Whither, midst falling dew,

While glow the heavens with the last steps of day.

Far, through their rosy depths, dost thou pursue

Thy solitary way?

Vainly the fowler’s eye

Might mark thy distant flight to do thee wrong,

As, darkly painted on the crimson sky,

Thy figure floats along.

Seek’st thou the plashy brink

Of weedy lake, or marge of river wide,

Or where the rocking billows rise and sink

On the chafed ocean-side?

There is a Power whose care

Teaches thy way along that pathless coast,-

The desert and illimitable air,-

Lone wandering, but not lost.

All day thy wings have fanned

At that far height, the cold thin atmosphere,

Yet stoop not, weary, to the welcome land,

Though the dark night is near.

And soon that toil shall end;

Soon shall thou find a summer home, and rest,

And scream among thy fellows; reeds shall bend,

Soon, o’er thy sheltered nest.

Thou’rt gone: the abyss of heaven

Hath swallowed up thy form; yet, on my heart

Deeply hath sunk the lesson thou has given,

And shall not soon depart.

He who, from zone to zone,

Guides through the boundless sky thy certain flight,

In the long way that I must tread alone,

Will lead my steps aright.

I love the poet’s artistry in the words “Thou’rt gone.” I can feel his reverie break as he speaks to the bird.
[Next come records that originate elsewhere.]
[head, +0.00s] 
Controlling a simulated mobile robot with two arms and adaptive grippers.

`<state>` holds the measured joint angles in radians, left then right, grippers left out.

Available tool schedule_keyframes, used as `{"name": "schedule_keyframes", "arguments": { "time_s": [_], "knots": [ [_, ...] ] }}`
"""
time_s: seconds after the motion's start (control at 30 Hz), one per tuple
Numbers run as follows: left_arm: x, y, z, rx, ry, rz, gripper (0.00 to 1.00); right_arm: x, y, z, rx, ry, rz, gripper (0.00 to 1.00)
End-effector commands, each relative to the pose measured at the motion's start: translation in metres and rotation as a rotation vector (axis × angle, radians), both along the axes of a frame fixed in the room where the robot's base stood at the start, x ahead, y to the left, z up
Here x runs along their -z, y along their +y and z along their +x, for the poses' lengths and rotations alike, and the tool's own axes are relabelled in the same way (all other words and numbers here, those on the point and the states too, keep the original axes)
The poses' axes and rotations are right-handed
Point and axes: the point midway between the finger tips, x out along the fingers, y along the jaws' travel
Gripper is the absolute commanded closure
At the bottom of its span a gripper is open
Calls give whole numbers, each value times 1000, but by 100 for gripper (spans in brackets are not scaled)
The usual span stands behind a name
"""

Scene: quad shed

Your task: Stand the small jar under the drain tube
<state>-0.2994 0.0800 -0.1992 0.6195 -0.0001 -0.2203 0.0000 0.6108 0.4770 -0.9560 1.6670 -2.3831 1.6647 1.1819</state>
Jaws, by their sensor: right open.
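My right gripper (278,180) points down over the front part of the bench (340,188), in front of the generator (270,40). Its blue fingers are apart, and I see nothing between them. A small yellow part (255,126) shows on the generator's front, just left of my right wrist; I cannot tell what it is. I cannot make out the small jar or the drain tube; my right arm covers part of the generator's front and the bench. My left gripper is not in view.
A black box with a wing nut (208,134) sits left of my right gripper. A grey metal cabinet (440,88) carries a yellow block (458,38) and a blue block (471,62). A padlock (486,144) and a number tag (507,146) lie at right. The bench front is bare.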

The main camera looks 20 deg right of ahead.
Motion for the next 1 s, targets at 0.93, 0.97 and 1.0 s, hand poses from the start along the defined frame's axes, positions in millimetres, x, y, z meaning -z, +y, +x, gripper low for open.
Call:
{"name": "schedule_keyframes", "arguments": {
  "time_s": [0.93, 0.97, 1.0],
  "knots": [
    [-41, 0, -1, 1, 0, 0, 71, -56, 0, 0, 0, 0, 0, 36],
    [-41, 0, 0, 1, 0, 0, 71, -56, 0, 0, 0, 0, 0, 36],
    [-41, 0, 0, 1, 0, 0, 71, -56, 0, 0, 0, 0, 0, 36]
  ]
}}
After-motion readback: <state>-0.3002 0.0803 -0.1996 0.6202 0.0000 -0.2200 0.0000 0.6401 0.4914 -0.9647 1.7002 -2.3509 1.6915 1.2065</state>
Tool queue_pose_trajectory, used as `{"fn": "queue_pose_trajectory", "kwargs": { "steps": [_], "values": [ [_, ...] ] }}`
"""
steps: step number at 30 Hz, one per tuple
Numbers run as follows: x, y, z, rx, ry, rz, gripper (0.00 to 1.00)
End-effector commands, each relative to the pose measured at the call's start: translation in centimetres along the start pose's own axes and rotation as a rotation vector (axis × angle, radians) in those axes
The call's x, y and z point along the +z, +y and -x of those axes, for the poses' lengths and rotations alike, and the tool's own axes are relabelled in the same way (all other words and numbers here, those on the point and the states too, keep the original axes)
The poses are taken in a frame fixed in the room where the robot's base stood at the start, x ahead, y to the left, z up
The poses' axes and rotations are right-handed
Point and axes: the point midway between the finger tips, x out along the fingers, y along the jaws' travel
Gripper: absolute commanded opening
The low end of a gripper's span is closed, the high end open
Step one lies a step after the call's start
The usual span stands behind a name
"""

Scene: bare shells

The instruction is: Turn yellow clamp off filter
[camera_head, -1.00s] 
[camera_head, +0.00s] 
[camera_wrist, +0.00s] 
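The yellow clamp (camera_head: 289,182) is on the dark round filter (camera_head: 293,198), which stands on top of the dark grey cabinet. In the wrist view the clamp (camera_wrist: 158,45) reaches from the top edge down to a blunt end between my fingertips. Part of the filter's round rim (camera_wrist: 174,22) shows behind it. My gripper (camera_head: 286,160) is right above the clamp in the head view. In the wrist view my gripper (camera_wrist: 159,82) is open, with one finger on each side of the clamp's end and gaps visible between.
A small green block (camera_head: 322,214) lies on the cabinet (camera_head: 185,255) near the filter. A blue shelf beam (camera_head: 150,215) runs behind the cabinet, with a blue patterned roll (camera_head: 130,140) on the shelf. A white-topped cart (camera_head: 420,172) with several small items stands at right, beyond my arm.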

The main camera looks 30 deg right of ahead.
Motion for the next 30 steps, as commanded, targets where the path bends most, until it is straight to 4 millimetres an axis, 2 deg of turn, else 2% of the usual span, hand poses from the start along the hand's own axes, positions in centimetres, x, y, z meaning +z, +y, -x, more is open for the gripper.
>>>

I pray that my form will be swallowed in the abyss of Heaven.

I appreciate that the poet doesn’t romanticize the bird’s life. The bird will “scream” among his fellows rather than warble sweetly in his rest.

The bird will do what he was made to do. His quest to that end, and the end, are protected by the Power, who also protects the poet, and me.